2 responses to “Six Feet Under

  1. When I was in college, I had a part-time job with a funeral director. Answering the phone, interestingly enough.

    It amazed me how 6FU reflected the emotional tenor of the firm I worked for, aklso a family business, though substantially bigger that the fictional Fisher and Diaz.

    Funeral businesses–or the police, in Keith’s case–don’t necessarily attract dysfunctional people. But people from dysfunctional backgrounds, gravitate there. They develop skill in maintaining an emotional fiction.

    Emortional control is a necessary part of the job, but it takes its toll. A life of emotional control contrasts with moments of utter emotional recklessness; Ruth’s impulsive marriage, Keith’s temper, Nate and Brenda’s reckless sex, David in Las Vegas, Claire and The Foot.

    But it’s not just that. I am fascinated by the series because it captures the dilemma of adult children of dysfunctional marriages so beautifully.

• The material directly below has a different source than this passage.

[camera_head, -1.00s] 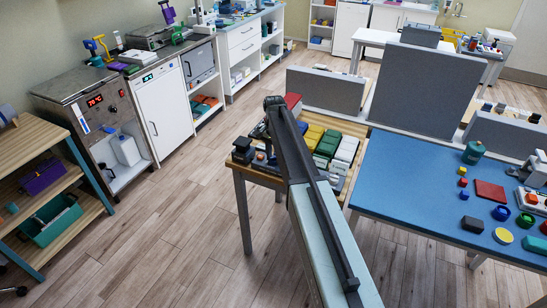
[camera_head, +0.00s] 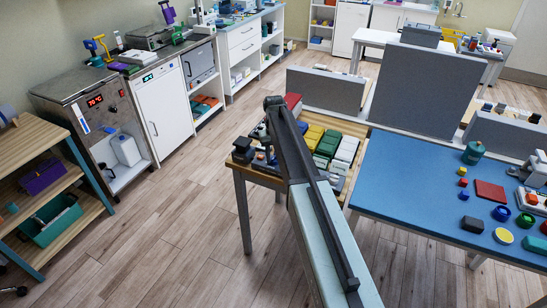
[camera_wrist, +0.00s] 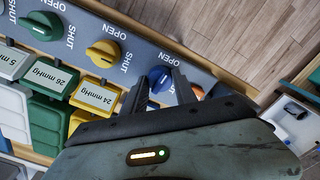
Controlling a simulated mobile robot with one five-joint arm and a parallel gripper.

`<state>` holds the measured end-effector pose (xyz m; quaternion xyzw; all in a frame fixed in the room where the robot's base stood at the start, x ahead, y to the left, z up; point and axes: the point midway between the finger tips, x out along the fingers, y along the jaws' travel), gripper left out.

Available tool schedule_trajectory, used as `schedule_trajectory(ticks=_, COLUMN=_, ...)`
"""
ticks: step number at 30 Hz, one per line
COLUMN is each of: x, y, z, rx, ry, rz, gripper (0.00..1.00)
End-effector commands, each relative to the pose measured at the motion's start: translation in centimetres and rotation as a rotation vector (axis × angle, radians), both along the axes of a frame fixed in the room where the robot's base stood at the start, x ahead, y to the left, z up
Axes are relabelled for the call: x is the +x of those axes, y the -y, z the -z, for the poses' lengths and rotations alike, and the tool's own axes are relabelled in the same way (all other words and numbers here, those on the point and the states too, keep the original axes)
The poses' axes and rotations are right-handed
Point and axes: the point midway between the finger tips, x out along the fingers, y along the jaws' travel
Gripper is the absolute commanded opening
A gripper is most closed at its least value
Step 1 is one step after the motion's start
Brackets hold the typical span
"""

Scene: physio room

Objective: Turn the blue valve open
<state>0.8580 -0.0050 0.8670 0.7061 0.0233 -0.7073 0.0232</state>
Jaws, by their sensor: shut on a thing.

    Often, a couple doesn’t meet eachother’s emotional needs, or feels no safety or peace in the other’s company–they look to their children as emotional stalwarts, and the kids pay the price for it. The kids grow up with no idea how emotional needs get met, and keep searching in the wrong way and in the wrong places.

    It’s so true; did Alan Ball read the psychological literature on family dynamics, or does he just have a keen eye for the maladjusted human being?

  2. Headbang, I think he just must have come from a very screwed-up family himself. Probably one like the Fishers, that loved him enough to keep him sane but made him crazy enough to be an artist.

    Thanks for the interesting insights into the show.